Problem requirements >> Your job is to return the lines between the line holding "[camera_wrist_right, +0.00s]" and the line holding "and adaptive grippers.", inclusive, exactly and with no pictures.

=== Records to use ===

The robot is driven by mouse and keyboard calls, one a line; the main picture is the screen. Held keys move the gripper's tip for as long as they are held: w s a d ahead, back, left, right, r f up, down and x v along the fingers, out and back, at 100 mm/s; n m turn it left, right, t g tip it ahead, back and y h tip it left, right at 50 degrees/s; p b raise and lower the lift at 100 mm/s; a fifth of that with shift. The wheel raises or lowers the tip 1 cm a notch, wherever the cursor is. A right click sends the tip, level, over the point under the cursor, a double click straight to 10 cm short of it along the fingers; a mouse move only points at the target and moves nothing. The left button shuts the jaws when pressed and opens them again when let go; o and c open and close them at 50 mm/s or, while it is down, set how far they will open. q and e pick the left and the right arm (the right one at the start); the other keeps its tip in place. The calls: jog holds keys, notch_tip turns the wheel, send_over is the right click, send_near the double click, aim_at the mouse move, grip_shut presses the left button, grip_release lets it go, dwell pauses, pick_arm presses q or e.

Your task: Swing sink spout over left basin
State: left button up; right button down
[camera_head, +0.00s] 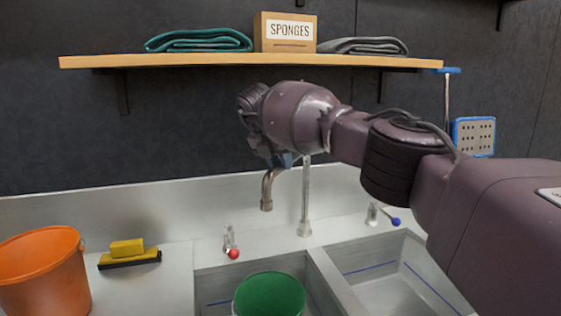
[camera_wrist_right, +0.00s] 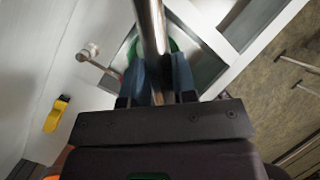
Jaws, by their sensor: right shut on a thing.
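The metal sink spout (camera_head: 268,188) rises from its post (camera_head: 305,205) behind the divider between the basins. Its downturned end hangs to the left of the post, on the left basin's side. My right gripper (camera_head: 284,160) is at the top of the spout, partly hidden by its own wrist. In the wrist view the spout's tube (camera_wrist_right: 150,28) runs between the blue fingers of the right gripper (camera_wrist_right: 160,75), which is shut on it. The left basin (camera_head: 215,285) holds a green bucket (camera_head: 270,293). My left gripper is not in view.
The right basin (camera_head: 385,290) looks empty. A red-tipped tap (camera_head: 231,245) and a blue-tipped tap (camera_head: 385,216) flank the post. A wooden shelf (camera_head: 200,60) crosses above.

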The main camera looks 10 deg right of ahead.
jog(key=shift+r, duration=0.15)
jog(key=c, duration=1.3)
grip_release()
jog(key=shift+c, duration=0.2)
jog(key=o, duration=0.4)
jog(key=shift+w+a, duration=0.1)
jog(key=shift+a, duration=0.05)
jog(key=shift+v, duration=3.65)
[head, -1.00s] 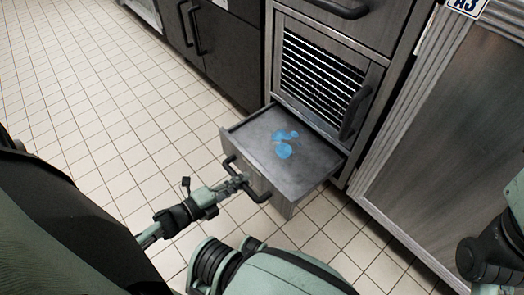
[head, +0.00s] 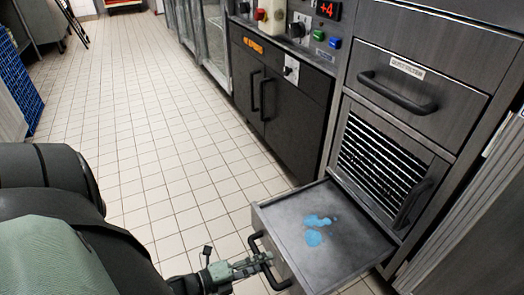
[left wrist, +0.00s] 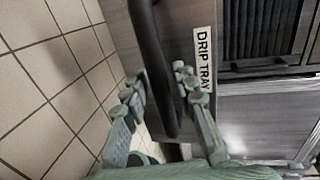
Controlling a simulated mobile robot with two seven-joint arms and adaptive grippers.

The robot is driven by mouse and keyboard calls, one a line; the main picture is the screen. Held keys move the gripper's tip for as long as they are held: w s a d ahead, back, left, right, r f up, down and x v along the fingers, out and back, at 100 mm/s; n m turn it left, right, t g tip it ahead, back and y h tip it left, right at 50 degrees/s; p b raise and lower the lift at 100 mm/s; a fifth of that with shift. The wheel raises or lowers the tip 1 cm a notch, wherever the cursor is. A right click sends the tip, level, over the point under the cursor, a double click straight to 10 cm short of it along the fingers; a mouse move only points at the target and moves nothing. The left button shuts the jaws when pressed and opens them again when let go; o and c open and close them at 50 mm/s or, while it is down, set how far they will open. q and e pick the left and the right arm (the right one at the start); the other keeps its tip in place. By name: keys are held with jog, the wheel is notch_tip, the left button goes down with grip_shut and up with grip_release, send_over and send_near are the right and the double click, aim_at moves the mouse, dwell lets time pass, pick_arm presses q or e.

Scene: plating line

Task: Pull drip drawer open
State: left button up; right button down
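The drip drawer (head: 322,262) stands out from the cabinet, with blue spill patches (head: 314,236) on its grey top surface. Its front has a black bar handle (head: 258,246). In the left wrist view the handle (left wrist: 154,62) runs between my fingers, beside a label (left wrist: 202,62) reading "DRIP TRAY". My left gripper (head: 264,261) is at the handle, and in the left wrist view its fingers (left wrist: 160,84) close on it from both sides. My right gripper is out of view.
Above the drawer are a louvered panel (head: 372,158) with a black handle and another closed drawer (head: 420,62). Dark cabinet doors (head: 275,98) and a control panel stand further left. The tiled floor (head: 170,150) in front is clear. A blue crate-like object (head: 14,82) stands at far left.

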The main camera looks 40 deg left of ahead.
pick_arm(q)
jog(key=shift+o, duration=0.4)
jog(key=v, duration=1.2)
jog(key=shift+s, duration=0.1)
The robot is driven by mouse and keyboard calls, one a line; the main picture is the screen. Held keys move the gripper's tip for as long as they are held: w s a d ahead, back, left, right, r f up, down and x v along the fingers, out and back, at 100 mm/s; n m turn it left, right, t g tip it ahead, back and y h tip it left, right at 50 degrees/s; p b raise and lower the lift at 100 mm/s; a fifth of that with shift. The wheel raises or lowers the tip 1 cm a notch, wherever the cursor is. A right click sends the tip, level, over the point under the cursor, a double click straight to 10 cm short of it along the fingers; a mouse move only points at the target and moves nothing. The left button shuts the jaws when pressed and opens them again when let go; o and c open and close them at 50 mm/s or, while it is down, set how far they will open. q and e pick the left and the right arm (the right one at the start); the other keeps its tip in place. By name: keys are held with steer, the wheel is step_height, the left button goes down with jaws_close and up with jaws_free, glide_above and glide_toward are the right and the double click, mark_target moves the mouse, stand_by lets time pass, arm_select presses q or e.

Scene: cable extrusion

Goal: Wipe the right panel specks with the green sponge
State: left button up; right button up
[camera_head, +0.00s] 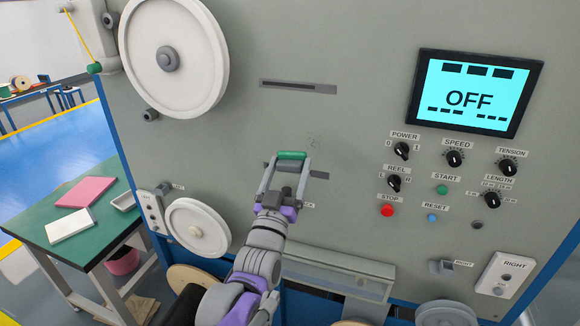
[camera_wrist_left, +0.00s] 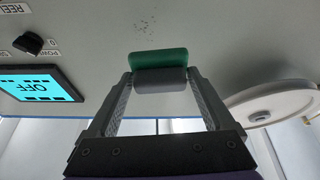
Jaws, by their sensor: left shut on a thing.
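My left gripper (camera_head: 287,166) is in front of the machine's grey face (camera_head: 330,60) and is shut on the green sponge (camera_head: 291,155). In the left wrist view the sponge (camera_wrist_left: 158,58) lies across the fingertips, green outward, with a grey part (camera_wrist_left: 160,79) between the fingers. A small patch of dark specks (camera_wrist_left: 146,24) shows on the grey face just beyond the sponge. In the head view only faint marks (camera_head: 313,141) show up and right of the sponge. I cannot tell whether the sponge touches the face. My right gripper is not in view.
A screen reading OFF (camera_head: 470,95) is at upper right, above several knobs and buttons such as the red stop button (camera_head: 387,211). White reels (camera_head: 198,228) and slotted plates (camera_head: 298,86) are on the face. A green-topped table (camera_head: 90,225) stands at left.

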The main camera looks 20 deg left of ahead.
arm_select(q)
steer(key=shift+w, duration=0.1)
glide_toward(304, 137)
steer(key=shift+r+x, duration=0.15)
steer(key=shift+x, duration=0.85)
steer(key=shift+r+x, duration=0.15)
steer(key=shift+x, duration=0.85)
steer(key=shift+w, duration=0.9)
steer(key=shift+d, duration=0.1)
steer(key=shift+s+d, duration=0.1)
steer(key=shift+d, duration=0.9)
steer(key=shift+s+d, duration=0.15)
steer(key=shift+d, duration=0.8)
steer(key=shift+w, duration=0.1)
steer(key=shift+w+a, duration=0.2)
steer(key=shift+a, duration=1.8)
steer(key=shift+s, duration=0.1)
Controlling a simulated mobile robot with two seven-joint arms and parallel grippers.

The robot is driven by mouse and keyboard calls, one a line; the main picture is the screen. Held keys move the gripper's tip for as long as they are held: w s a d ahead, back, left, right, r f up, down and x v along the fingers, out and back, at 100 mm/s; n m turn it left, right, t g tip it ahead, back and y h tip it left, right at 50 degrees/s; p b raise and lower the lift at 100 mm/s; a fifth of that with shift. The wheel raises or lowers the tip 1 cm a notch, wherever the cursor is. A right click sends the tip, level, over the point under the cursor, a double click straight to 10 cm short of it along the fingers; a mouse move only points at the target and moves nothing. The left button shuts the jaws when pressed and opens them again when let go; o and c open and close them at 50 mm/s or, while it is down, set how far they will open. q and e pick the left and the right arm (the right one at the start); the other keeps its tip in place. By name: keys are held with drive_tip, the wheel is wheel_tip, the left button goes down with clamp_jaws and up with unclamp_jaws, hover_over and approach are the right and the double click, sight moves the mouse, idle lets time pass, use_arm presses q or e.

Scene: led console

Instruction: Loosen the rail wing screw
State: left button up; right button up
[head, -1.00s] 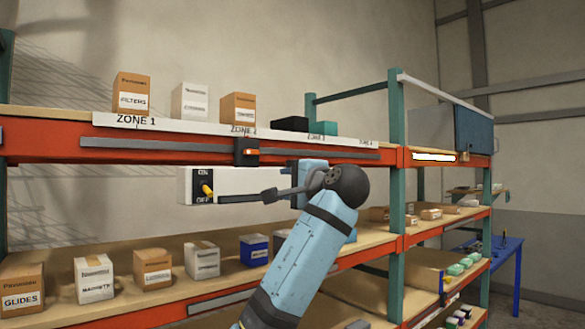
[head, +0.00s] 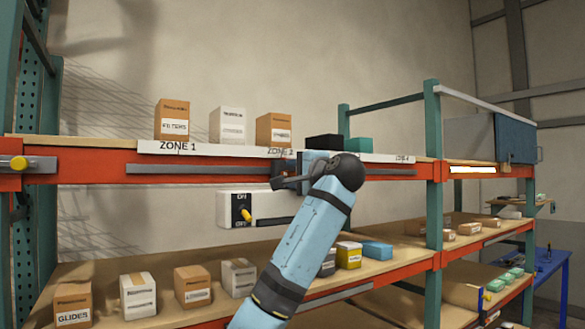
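The grey rail (head: 200,169) runs along the orange shelf beam under the zone labels. No wing screw can be made out on the carriage. A yellow knob (head: 18,163) shows on a grey bar at the far left of the beam.
A white switch box (head: 263,207) with a yellow toggle (head: 247,215) hangs under the beam, below my gripper. Cartons line the top shelf and the lower shelf (head: 105,276). A lit strip (head: 472,170) glows at right. A green post (head: 433,140) stands right of my arm.

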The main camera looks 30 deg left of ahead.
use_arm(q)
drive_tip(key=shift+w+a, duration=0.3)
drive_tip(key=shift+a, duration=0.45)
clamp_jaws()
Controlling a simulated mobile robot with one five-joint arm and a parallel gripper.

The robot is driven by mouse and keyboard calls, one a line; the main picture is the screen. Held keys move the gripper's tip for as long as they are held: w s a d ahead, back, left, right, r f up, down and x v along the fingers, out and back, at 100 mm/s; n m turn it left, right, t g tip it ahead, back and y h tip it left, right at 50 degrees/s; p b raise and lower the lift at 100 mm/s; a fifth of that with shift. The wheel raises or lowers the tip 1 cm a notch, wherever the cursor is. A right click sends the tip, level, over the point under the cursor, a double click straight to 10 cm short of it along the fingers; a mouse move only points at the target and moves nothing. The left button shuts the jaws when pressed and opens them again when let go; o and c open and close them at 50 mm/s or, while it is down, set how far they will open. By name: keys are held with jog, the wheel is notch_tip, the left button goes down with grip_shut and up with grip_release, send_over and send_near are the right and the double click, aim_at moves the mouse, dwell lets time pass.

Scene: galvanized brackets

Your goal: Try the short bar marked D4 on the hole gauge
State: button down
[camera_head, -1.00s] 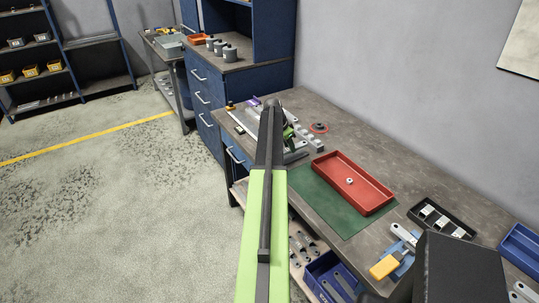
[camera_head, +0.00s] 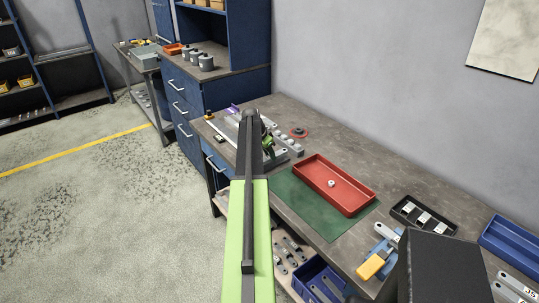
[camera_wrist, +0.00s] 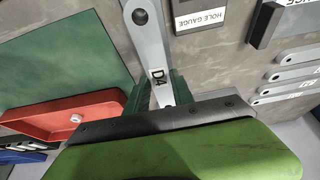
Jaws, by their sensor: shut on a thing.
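The short bar marked D4 (camera_wrist: 152,48) is pale grey metal with a round hole at its upper end in the wrist view. My gripper (camera_wrist: 162,92) is shut on its lower part, with a green finger on each side. A dark plate labelled HOLE GAUGE (camera_wrist: 200,14) lies to the right of the bar's upper end; only part of it shows. In the head view my gripper (camera_head: 267,148) is over the far part of the bench, mostly hidden behind my arm. The bar cannot be made out there.
A red tray (camera_head: 352,207) holding a small nut sits on a green mat (camera_head: 306,212). Several bars (camera_wrist: 285,74) lie in a row at right in the wrist view. A black tray (camera_head: 402,217) and a blue tray (camera_head: 507,246) stand farther right. Bare bench lies behind the red tray.

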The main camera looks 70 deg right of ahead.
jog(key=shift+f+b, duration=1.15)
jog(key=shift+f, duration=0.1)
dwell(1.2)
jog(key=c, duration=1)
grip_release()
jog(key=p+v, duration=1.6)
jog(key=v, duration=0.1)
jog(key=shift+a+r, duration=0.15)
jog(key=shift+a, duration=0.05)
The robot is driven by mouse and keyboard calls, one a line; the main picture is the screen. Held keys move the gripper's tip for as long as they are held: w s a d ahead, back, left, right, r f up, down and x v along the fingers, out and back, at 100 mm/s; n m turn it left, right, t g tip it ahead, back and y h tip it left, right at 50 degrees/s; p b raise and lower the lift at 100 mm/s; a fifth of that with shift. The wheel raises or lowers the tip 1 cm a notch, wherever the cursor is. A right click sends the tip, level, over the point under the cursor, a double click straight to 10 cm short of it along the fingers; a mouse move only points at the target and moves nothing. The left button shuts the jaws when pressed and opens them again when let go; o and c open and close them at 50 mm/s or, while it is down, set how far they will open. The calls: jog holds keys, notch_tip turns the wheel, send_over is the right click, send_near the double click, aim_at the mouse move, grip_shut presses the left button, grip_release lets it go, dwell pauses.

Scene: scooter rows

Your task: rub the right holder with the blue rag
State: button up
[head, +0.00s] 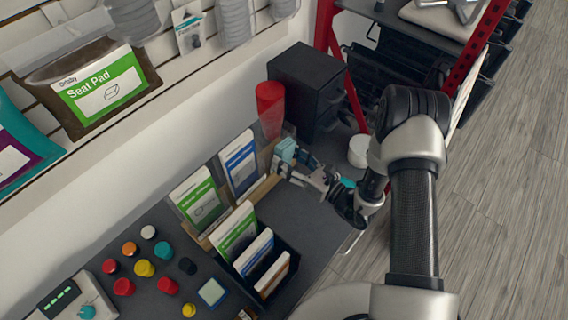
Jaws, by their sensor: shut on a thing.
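My gripper (281,167) is shut on a light blue rag (285,152) at the right end of a wooden rack (263,188) on the dark counter. Clear holders stand in a row along this rack. One at the left holds a green and white leaflet (203,203), and one to its right holds a blue and white leaflet (240,165). A clear panel (270,128) shows farther right, close behind the rag and in front of a red cylinder. The rag looks very close to this panel; I cannot tell whether they touch.
A dark box with several more leaflets (268,272) stands in front of the rack. Behind are the red cylinder (269,97) and a black drawer unit (308,85). A white round tub (359,150) is at right. Several coloured caps (144,268) lie at lower left.

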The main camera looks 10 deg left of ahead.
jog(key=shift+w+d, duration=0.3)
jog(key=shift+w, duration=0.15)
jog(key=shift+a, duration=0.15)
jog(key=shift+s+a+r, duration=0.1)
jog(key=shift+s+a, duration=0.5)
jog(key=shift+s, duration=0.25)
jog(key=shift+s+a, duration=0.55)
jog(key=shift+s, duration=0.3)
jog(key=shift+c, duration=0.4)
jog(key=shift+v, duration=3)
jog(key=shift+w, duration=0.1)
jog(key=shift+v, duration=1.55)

===

Output for this exercise >>
[camera_wrist_right, +0.00s] 
Jaws, by their sensor: right shut on a thing.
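The metal sink spout (camera_head: 268,188) rises from its post (camera_head: 305,205) behind the divider between the basins. Its downturned end hangs to the left of the post, on the left basin's side. My right gripper (camera_head: 284,160) is at the top of the spout, partly hidden by its own wrist. In the wrist view the spout's tube (camera_wrist_right: 150,28) runs between the blue fingers of the right gripper (camera_wrist_right: 160,75), which is shut on it. The left basin (camera_head: 215,285) holds a green bucket (camera_head: 270,293). My left gripper is not in view.
The right basin (camera_head: 385,290) looks empty. A red-tipped tap (camera_head: 231,245) and a blue-tipped tap (camera_head: 385,216) flank the post. A wooden shelf (camera_head: 200,60) crosses above.

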The main camera looks 10 deg right of ahead.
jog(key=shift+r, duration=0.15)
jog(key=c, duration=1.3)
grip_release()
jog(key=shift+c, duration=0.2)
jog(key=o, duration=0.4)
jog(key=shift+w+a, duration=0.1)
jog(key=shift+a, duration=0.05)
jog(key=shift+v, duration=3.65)
[head, -1.00s] 
[head, +0.00s] 
[left wrist, +0.00s] 
Controlling a simulated mobile robot with two seven-joint arms and adaptive grippers.

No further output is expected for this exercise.